Это обстоятельство удручало Моделя, и он излил мне душу и поделился своими печальными размышлениями о положении евреев. Во время разговора Модель передал мне привет от казенного раввина, господина Глезера, и сказал, что тот высоко ценит мою семью со слов своего зятя, известного писателя Цвейфеля, который был хорошо знаком со всем моим семейством. Мне стало ясно, что визит Моделя как-то связан с Глезером. Я сказал ему, что, по-моему, община не должна уступать. Она должна решительно требовать, чтобы делегацию приняли: если ненавистники Израиля делают все для того, чтобы евреев не приняли, то не в наших интересах помогать им. И прямой долг раввина настоять на этом.

Примерно через две недели я встретился с одним из членов делегации – тем самым евреем, высоким земским чиновником, который два с половиной года назад организовывал для нас съезд сионистов-социалистов в Полтаве, и он подробно рассказал мне о том, как все прошло. Всех построили в длинную колонну – начиная с «аристократов» и заканчивая евреями. Различные товарищества и организации шли раньше, чем делегация евреев. Люди из царской свиты все время фотографировали раввина: его роскошная седая борода привлекала всеобщее внимание. Царь принял преподнесенные ему «хлеб-соль» и ответил на благословение: «Передайте, пожалуйста, мою благодарность членам еврейской общины за чувства, выраженные вами». На несколько мгновений воцарилась тишина, а затем царь махнул рукой и повторил: «Да, передайте мою благодарность…»
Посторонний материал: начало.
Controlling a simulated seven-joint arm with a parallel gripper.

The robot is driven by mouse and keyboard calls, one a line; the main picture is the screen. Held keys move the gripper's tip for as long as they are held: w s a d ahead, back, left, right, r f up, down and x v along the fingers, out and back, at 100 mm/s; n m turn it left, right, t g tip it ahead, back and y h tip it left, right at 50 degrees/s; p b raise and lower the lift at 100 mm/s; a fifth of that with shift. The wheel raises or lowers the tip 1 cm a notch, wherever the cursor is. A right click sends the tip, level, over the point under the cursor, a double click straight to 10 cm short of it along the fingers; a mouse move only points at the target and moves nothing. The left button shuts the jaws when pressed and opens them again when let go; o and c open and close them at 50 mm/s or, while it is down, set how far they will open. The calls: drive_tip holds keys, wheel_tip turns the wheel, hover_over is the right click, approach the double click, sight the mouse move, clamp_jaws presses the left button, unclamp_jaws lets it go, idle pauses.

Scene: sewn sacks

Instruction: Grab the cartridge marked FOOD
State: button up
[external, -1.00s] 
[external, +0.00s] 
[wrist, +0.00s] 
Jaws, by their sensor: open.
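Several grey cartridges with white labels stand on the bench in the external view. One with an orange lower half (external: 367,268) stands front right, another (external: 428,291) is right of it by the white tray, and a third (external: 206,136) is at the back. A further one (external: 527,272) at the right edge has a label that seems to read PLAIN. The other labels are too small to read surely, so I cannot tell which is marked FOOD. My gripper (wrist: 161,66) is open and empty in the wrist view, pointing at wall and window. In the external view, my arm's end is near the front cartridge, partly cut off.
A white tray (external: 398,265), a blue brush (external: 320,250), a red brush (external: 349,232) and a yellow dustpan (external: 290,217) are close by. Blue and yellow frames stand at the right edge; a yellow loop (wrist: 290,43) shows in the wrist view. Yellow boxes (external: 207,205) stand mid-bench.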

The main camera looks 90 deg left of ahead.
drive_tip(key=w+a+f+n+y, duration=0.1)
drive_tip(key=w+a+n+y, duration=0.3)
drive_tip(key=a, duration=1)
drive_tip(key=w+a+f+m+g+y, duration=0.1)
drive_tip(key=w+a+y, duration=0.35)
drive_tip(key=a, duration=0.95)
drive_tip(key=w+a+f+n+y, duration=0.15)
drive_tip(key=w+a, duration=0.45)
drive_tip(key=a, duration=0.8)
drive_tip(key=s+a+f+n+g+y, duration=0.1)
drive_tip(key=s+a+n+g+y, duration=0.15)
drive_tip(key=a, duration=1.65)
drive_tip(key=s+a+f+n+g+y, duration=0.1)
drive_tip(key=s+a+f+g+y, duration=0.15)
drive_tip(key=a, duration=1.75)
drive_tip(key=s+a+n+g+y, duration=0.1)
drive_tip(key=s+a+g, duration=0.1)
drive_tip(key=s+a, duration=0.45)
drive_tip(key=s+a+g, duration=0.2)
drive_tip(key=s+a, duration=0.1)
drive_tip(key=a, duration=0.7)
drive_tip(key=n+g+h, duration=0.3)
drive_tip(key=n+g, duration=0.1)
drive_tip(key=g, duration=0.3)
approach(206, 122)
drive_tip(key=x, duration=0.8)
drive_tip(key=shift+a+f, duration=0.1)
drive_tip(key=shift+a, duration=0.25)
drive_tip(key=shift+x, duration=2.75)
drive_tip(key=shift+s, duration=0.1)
– Что вы думаете о том, что царь дважды выразил нам свою благодарность?

Я сказал: «Если это все действительно было именно так, как вы рассказываете, то эти два раза не стоят и одного!»

– Конечно. Но наш раввин в этом не признается…

Этот же чиновник поведал мне о споре между Николаем II и Столыпиным{594}, главой правительства, по поводу этого праздника. Николай хотел наглядно продемонстрировать свою симпатию к «Союзу русского народа»{595} и другим крайним антисемитским течениям. Ламперт рассказал, что даже земские и городские власти вмешались и потребовали у Столыпина, чтобы царь принял еврейскую делегацию.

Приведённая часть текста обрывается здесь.